"masalsur" said:I'd like to turn the conversation back to the kinds of things that I have experienced and could hardly believe were happening to me. Saying "disculpeme" or "permiso" when you've stepped on someone's foot and they are glaring at you is one thing, but not showing up at a dinner party with no sign of explanation is quite another.
To add to my growing list of can't believes, last night I had a Christmas dinner party. It was the 25th so the guests were generally available. Seven of the eight guests arrived on time and we had a wonderful evening. But the one person who did not show up, who had confirmed twice that he was coming, and who had invited three of the people who did show up -- people I didn't even know! -- simply did not come, and has not, as of 11:45 tonight, returned any of my calls.
I want to stay on the topic of keeping appointmetns. This guy is the MOST polite person I know when it comes to the automatic things; after coming to my house about 20 times he still says "Permiso" if he wants to come into the kitchen while I'm making coffer. But I've seen him pull these other tricks before.
And to get at whether this is acceptable here in Buenos Aires, his friends didn't think it odd that he didn't show up. Luckily they knew one other person at the party, or they would have been here in a stranger's house.

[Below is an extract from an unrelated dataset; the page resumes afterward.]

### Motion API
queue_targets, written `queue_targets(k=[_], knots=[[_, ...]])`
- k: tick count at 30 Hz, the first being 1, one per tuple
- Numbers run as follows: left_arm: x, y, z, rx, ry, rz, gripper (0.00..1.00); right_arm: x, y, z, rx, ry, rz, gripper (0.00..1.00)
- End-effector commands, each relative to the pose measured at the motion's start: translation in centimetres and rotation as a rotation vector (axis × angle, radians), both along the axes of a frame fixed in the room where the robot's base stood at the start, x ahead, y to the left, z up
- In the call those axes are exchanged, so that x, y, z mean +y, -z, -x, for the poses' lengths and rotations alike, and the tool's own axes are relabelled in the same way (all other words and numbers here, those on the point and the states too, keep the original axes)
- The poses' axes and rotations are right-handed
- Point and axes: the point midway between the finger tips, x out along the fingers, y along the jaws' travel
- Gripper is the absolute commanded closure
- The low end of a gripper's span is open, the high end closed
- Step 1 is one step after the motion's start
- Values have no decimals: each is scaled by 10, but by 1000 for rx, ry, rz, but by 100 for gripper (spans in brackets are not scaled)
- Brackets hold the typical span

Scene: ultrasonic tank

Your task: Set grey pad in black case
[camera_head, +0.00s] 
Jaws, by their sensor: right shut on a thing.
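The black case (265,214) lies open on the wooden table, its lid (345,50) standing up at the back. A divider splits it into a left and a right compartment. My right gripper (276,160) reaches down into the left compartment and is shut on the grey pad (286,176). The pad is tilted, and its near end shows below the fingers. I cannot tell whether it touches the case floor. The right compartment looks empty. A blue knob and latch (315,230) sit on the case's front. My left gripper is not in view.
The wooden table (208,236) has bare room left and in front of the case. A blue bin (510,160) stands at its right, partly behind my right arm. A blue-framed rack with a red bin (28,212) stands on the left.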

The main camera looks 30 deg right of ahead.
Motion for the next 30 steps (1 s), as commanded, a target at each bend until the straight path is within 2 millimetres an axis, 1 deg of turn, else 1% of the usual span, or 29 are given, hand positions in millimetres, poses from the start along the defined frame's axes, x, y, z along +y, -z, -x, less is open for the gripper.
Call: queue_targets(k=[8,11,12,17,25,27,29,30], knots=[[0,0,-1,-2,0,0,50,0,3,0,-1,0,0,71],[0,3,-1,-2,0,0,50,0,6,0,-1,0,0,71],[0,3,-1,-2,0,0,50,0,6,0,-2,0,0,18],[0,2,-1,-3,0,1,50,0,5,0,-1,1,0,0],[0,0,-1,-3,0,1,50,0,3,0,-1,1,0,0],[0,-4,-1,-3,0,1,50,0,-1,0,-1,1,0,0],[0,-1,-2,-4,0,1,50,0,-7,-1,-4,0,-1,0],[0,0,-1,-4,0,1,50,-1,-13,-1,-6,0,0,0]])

That is what I'm trying to get at. Is it really the case that a significant proportion of people here think that it is acceptable to accept an invitation that requires some effort on the part of the host, and simply not show up?
I can't think of anything like this ever happening in Canada, France, Spain, Switzerland, Mexico, Honduras, Gutemala, England, Germany, or any other place I've lived.
It has to mean that this is not considered to be poor manners. Yet how can it be that when you don't show up for a meal that you invited others to, or when you don't show up for a meal that you asked for (as in my original post), there is no need to call to apologize, no need to mention it the next time we meet, and so on?
I know all about cultural relativism, but I can't think of a culture where making someone host strangers because you didn't show up, or asking for a meal (already a bit odd) and not showing up, or, as I said the first time, doing the latter and insisting that you would be there in 30 minutes and STILL not showing up, could be considered anything but rude. This has happened too often, and with too many people from too many walks of life, for me to believe that it is just bad luck in my choice of friends and colleagues.
masalsur
I'm local and if you allow me, i'll give my point of view. Here as in everywhere there is different peoples profiles. The person who doesn't show up to a party after an agreement, and in addition doesn't warn his absence, is just a PELOTUDO (asshole?).The person who doesn't apologyse himself when a mistake (or brush in the street) has bad manners or is misseducated. We argentines think this of that person.It is no matter of arrogance, nevertheless there is arrogant people and they are tremendos imbéciles.
It seems to me that expats, perhaps at the beginning, has not to much "filter" and accepts any chance of social bonding. I'm a middled aged man and I can say that takes years to know who's worth of confidence. In the other hand, I think that as a matter of habit, saxons repeatdly says sorry and it doesn`t means that they are really sorry.P:S: Sorry my English writing, I'm not in the habit.